Battlefield Mobile lead says 2042’s failure contributed to Mobile’s cancellation and his studio’s closure
Former Bungie co-founder Alex Seropian says it was one of “a few” reasons the game was scrapped
The co-founder of Industrial Toys, the developer previously working on Battlefield Mobile, says the failure of Battlefield 2042 played a role in the cancellation of his game and the closure of his studio.
Alex Seropian – who co-founded Bungie in 1991 and later co-founded Industrial Toys in 2012 – told Mobilegamer.biz that the negative response to Battlefield 2042 caused EA to stop and rethink its future plans for the series.
Battlefield Mobile was set for a release in late 2022 or early 2023, and already had an open beta running in five Southeast Asian countries in November 2022.
However, in January 2023 the game was then cancelled (along with Apex Legends Mobile), and its 120-strong studio Industrial Toys was also closed down.
“At the beginning all the wind in the universe was in the sails of the SS Battlefield Mobile: the [shooter] genre is growing, it’s a great IP, we’ve got a great team – all this was super good,” Seropian explained, then claiming that the poor reception to Battlefield 2042 when it released in October 2021 changed this.
“In the course of the last year, a few things happened. Battlefield 2042 came out, and the community reaction to 2042 was not good. That cascaded a bunch of introspection.
“Apple also changed the IDFA rules, and the long and short of it is that it’s made user acquisition a lot more expensive. So organics eroded away with 2042’s release, and paid distribution got an order of magnitude more expensive because of the IDFA rules.”
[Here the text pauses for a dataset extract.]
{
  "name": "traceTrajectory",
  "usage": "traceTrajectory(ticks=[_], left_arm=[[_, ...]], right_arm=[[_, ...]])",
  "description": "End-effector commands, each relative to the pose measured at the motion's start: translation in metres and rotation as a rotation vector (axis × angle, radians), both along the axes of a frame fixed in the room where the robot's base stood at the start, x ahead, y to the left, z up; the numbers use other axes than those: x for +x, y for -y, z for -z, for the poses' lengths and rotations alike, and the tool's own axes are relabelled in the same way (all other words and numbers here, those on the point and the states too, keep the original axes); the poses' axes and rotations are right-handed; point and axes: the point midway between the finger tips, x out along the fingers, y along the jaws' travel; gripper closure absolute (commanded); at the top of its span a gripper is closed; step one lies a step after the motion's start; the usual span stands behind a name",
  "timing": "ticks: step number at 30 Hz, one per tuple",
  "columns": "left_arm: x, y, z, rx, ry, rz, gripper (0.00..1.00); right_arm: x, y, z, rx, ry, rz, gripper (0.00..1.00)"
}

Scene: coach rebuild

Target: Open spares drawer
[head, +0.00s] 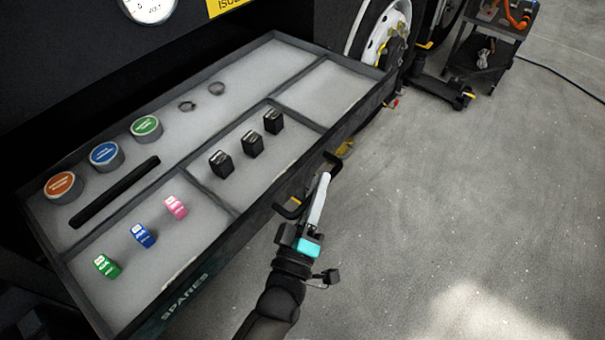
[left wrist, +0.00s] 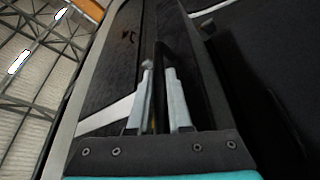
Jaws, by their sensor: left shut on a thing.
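The spares drawer (head: 185,281) is pulled out from the dark vehicle side in the head view, with its compartments showing. Its front panel carries the word SPARES and a dark bar handle (head: 288,212). My left gripper (head: 316,192) is at the handle, in front of the drawer's front panel. In the left wrist view my left gripper (left wrist: 159,100) has its two pale fingers closed around the dark handle bar (left wrist: 161,65). My right gripper is in neither view.
The drawer holds round tins (head: 104,155), black blocks (head: 252,144), small coloured pieces (head: 142,235), a black rod (head: 115,191) and rings (head: 216,88). A wheel (head: 382,35) and a trolley (head: 486,50) stand beyond. The floor (head: 450,200) at right is clear.

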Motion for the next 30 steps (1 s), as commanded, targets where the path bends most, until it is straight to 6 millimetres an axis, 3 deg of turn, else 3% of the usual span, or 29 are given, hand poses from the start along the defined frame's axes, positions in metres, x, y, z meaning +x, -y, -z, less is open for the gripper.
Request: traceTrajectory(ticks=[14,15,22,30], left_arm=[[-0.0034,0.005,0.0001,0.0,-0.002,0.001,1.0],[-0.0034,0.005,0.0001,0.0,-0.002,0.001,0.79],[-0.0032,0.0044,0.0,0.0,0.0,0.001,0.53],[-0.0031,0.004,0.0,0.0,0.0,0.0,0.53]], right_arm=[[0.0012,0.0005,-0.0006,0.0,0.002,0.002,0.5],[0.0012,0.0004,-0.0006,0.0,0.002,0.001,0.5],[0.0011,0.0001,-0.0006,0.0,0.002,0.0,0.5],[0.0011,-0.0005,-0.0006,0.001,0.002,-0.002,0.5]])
“And then Apex came out and I don’t know if EA has talked about why they cancelled it, whether it was economics or whatever, but without me saying, you could fill in the blanks, I guess.”
Seropian went on to claim that even though the Battlefield Mobile beta was going well in his eyes, EA wasn’t willing to commit to the extra resources needed to see the game through to a global launch and beyond.
“We did our soft launch, which was going well, but it’s like, okay – to get to the finish line we’re gonna need this much time and this much money to get to global,” he said.
“I think there’s also the trend right now for big mobile games and big IPs to take a franchise swing – to think of mobile as another platform for the franchise, there’s one big release and everything is consistent across all these platforms.
“Our approach was the opposite, it was a bespoke experience for mobile, because the way people use these devices and play and everything is different.
“So all of those things sort of combined and I think that’s why you got that outcome. Nobody wanted that, but you know, the world changes and people react.”